For a writer who graduated from high school at the tail end of the typewriter age, this is mind-boggling. My 8-year-old niece talks of teachers handing out Chromebooks like candy, chalkboards have long been vanquished and replaced by whiteboards, which will soon be replaced by smart boards.

There was no security threat with chalk. The biggest danger was choking on dust while pounding the erasers

However, as the school year begins, campuses are a Petri dish of potential cyber risk, from students trying to mess with their grades to crypto miners salivating over the latent server time during nights and weekend.

School security challenges

What are some of the biggest security threats facing public schools as they open their doors this fall?

For some answers, Smarter MSP turned to Glenn Meeks, founder of North Carolina-based Meeks Professional Services, an MSP that services scores of schools for their technological needs.  
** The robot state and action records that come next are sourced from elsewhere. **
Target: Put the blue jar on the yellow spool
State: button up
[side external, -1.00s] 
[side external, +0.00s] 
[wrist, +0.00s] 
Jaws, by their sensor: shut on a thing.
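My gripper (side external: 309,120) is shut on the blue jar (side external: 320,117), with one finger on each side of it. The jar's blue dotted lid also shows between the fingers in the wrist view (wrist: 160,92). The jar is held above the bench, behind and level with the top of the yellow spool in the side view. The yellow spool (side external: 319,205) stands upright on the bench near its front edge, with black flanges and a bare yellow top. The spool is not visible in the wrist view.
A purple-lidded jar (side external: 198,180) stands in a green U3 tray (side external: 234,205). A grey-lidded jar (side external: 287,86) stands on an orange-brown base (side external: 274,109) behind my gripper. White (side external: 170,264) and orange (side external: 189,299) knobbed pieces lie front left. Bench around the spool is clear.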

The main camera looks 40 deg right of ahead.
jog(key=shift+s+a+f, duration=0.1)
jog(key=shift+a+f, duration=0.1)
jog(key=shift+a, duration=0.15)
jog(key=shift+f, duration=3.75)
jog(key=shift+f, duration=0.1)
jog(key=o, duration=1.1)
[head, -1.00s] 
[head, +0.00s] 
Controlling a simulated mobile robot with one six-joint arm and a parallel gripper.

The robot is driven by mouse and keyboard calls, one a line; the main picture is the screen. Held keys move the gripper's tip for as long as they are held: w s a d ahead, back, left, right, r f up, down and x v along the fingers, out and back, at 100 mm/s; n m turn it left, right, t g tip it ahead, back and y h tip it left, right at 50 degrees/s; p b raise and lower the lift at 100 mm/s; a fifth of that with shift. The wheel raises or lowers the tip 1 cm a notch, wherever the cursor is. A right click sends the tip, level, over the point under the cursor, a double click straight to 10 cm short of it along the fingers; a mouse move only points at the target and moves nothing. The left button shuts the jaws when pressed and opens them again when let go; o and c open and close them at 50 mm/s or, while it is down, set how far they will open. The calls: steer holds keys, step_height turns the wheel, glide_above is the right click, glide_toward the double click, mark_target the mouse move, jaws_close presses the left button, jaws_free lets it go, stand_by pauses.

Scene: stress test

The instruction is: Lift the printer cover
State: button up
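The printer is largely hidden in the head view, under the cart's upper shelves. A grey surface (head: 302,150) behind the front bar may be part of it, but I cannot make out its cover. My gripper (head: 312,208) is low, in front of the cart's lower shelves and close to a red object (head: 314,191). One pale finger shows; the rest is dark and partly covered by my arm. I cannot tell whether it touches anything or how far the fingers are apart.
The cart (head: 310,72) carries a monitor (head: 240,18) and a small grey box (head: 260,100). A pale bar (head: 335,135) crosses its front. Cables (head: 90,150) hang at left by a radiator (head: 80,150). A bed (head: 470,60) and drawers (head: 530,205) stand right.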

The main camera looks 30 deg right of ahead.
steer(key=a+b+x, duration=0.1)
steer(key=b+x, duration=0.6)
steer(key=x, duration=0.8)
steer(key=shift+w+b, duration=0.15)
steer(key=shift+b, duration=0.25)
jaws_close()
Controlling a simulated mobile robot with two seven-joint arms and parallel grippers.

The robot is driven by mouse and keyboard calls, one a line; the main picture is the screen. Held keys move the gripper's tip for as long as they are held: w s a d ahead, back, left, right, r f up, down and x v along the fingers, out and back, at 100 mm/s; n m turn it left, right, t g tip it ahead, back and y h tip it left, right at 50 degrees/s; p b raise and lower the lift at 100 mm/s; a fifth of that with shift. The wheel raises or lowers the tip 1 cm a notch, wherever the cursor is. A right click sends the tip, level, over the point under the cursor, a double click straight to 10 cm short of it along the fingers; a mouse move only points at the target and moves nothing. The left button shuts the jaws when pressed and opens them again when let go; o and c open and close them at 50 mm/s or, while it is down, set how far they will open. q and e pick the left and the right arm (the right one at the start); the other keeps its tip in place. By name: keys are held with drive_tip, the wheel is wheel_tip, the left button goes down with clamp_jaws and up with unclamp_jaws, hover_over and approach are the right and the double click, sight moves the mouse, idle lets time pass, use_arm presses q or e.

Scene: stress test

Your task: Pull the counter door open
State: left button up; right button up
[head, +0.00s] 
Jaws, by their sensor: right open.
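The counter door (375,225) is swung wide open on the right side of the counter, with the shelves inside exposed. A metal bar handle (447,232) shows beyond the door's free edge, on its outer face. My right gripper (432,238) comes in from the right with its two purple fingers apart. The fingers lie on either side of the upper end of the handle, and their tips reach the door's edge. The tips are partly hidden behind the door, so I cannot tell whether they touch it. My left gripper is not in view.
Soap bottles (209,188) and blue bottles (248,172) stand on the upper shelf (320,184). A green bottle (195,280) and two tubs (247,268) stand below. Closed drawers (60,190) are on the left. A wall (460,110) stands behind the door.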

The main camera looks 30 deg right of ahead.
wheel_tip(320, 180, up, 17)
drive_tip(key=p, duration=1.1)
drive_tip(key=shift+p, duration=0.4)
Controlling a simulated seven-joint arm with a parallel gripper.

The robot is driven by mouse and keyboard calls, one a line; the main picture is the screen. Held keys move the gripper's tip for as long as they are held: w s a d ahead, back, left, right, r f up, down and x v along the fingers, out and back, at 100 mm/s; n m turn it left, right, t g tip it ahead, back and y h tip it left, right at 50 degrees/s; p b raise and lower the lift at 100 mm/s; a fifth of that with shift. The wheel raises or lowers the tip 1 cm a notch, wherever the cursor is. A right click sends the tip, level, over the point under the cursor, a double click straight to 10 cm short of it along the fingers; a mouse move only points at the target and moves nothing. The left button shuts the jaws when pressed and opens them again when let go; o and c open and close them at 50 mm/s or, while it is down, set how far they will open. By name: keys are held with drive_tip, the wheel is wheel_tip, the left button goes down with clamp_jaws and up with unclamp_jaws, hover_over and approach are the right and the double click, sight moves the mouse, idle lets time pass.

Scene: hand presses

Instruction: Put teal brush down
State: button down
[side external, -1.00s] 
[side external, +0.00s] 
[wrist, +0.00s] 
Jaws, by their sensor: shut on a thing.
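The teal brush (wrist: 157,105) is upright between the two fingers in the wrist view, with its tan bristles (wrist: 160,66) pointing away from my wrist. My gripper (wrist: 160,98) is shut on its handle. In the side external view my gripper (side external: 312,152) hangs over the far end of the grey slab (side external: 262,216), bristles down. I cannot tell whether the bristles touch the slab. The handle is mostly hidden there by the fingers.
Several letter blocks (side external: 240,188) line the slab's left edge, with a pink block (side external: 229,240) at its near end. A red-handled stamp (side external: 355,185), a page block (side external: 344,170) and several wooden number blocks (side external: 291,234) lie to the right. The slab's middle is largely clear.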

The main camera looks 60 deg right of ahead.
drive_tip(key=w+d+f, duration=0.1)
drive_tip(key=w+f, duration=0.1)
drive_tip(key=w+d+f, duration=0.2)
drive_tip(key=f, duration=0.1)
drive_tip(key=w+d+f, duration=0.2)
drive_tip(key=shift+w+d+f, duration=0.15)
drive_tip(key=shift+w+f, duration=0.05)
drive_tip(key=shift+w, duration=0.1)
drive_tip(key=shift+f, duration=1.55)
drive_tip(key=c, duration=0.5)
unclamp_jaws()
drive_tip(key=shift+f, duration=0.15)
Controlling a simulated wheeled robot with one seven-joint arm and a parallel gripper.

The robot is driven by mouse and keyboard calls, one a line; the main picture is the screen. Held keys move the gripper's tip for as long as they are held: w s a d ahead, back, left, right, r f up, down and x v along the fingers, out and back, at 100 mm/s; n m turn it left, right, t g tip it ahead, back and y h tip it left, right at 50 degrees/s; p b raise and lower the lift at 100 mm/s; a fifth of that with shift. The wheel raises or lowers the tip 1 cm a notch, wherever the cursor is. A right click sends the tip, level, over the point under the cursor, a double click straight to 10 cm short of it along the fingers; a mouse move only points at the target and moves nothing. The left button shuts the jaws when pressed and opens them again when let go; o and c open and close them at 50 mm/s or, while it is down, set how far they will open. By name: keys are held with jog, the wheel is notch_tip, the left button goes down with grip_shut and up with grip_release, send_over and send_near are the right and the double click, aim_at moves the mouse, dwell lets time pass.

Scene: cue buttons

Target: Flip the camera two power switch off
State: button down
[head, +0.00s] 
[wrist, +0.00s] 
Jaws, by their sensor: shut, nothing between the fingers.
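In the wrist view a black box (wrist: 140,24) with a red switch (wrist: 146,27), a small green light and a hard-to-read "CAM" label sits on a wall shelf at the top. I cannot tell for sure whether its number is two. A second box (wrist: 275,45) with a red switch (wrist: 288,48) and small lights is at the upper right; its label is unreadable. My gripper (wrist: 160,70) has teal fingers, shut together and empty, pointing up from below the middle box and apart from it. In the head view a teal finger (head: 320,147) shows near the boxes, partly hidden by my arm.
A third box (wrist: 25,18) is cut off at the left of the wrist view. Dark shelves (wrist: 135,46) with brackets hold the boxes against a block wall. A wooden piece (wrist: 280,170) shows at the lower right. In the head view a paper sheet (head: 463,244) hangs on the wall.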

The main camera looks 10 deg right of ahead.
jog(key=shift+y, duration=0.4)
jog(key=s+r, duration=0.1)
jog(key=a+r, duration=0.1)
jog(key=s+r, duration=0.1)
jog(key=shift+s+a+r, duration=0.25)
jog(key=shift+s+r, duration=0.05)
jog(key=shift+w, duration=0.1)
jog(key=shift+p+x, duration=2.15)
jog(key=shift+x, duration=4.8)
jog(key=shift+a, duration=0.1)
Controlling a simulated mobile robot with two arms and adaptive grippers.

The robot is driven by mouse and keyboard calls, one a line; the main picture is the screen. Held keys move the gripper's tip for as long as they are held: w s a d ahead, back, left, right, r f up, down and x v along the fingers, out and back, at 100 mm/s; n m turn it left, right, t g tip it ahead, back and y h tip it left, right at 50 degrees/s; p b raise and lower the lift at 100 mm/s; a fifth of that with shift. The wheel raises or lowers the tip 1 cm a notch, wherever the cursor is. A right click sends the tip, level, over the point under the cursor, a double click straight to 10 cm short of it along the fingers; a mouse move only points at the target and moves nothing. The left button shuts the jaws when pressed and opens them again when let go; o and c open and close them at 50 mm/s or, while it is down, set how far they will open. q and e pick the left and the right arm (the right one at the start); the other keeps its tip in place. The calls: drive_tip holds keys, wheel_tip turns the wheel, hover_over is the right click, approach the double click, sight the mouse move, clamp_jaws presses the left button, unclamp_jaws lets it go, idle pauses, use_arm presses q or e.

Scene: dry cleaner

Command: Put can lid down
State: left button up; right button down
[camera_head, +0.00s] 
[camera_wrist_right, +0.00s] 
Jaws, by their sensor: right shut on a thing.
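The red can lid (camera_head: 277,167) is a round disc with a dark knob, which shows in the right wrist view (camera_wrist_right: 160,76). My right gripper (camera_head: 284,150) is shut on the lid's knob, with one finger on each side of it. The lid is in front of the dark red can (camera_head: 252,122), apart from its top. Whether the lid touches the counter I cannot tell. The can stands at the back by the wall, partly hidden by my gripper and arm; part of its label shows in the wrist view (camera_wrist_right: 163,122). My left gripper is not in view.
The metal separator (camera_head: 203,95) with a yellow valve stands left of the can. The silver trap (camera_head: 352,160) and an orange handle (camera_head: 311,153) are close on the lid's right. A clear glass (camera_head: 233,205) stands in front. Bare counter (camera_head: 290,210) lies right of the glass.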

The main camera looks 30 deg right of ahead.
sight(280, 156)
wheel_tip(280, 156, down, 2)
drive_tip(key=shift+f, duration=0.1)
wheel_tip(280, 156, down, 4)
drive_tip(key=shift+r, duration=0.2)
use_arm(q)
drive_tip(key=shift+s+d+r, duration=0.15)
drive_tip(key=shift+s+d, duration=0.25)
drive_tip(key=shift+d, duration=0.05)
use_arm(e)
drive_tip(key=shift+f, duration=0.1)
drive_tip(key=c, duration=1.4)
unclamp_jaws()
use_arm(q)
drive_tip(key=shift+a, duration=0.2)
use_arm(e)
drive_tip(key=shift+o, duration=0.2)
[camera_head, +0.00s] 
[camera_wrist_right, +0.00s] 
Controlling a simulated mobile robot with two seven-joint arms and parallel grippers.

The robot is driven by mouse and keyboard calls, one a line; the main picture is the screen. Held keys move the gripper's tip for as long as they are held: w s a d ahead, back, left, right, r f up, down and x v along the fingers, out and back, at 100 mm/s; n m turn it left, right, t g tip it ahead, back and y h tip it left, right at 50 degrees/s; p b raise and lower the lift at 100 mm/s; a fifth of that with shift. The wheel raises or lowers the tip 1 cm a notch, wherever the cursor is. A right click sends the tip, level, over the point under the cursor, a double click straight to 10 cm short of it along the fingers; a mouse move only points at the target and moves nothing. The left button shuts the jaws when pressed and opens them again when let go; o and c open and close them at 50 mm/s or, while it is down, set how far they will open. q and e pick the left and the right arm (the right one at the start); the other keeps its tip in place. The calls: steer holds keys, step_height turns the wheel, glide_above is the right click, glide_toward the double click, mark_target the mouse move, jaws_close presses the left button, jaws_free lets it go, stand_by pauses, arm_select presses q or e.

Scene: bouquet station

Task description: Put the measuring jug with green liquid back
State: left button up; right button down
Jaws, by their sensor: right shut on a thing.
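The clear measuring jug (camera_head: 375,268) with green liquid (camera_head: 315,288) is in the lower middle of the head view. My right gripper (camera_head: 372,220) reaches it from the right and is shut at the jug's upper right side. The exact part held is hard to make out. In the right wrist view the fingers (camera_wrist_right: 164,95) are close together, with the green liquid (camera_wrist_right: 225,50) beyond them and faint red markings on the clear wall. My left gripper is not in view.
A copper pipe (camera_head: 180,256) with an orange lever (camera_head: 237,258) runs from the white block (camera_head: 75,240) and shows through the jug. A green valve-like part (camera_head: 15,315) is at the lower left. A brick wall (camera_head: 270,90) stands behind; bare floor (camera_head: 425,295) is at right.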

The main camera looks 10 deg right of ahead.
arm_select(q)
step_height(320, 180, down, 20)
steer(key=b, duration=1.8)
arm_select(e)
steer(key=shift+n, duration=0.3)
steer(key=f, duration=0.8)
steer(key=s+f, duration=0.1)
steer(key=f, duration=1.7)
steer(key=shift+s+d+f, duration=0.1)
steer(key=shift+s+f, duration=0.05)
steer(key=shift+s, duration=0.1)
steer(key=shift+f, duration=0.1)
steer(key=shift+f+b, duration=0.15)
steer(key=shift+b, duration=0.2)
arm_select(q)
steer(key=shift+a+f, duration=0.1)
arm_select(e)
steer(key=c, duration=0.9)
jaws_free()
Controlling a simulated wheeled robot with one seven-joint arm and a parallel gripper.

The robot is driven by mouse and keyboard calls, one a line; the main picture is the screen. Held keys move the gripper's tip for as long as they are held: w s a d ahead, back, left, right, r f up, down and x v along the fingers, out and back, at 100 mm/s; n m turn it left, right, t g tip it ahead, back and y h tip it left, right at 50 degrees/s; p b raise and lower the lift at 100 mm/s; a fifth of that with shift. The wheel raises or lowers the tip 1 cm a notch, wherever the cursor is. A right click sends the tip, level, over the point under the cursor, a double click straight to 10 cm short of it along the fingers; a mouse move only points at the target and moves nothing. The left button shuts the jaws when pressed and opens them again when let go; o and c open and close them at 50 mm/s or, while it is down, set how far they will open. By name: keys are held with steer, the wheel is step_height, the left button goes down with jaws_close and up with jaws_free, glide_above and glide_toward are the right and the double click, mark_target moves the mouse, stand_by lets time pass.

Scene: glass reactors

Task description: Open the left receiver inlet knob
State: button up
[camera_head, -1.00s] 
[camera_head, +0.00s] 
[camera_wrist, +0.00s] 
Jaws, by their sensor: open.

First, imagine the sheer number of devices found on the average school campus. Meeks estimates in the K-12 market, a 50,000 student school district heading to a 1-to-1 computing device to student ratio will have somewhere on the order of 60,000 computing devices (a device for every student, lab desktop units, teachers, staff). That’s many devices to secure, but the issue with schools isn’t hackers trying to access banking records or big data.

“Schools do not have anything of value to resell to the dark web, so the biggest challenge is just plain old malware. However, the challenge is shifting based on students and teachers taking district computing devices out of the district’s protected digital ecosystem. We do not know where the device went last night. Both students and teachers have not been trained on good protection practices, so the malware comes back into the system via the device the next morning,” Meeks says.

This potential “device contamination” adds a bunch of unknowns into the school’s system.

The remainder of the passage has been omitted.